* _Exercise brief_:
Find how many lines hold the word "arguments" and give that number only.
— start Given data —
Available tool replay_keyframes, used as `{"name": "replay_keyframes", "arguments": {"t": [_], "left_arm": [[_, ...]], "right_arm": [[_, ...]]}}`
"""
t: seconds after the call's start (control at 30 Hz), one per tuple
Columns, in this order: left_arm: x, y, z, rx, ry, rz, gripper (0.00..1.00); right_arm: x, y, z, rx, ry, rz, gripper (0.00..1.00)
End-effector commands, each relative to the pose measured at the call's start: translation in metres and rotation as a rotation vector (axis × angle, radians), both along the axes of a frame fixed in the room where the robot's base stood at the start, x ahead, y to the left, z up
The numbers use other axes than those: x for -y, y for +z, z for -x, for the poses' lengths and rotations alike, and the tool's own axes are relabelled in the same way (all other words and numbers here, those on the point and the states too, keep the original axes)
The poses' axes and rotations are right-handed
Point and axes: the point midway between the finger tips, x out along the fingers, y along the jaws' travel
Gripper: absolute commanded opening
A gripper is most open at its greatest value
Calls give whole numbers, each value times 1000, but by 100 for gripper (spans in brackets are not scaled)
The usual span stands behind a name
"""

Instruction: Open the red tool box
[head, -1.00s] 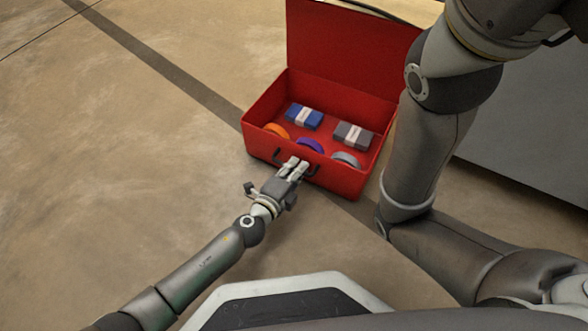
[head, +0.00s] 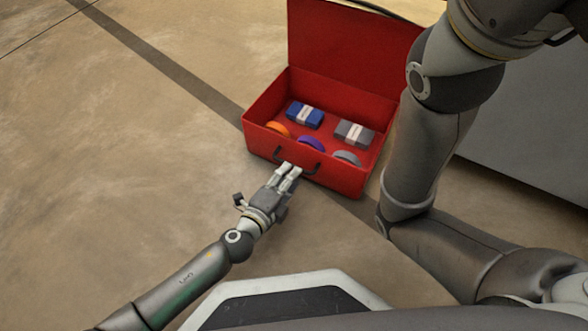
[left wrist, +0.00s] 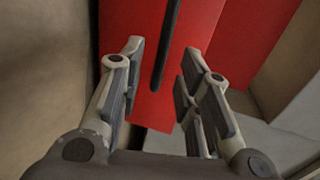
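The red tool box (head: 340,180) stands on the floor in the head view with its lid (head: 350,50) raised upright at the back. Its inside is in plain view. A dark handle (head: 297,165) is on its front wall. My left gripper (head: 291,171) is in front of that wall, close to the handle. In the left wrist view its fingers (left wrist: 165,60) are apart, with the dark handle bar (left wrist: 166,45) and red wall beyond and between them. I cannot tell whether they touch the box. My right gripper is not in view; only my right arm shows.
Inside the box lie a blue packet (head: 304,115), a grey packet (head: 354,133), and orange (head: 277,129), purple (head: 311,144) and grey (head: 346,158) round items. A grey block-like surface (head: 530,130) stands at the right. The floor (head: 110,160) at the left is clear.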

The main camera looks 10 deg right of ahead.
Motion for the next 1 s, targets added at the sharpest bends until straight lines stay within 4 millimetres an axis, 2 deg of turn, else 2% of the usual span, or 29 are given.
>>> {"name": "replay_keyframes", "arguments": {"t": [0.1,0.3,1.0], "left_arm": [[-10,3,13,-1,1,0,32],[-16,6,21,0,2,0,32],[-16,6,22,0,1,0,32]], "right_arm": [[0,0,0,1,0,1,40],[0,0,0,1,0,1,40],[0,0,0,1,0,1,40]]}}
— end Given data —
* _Full answer_:
2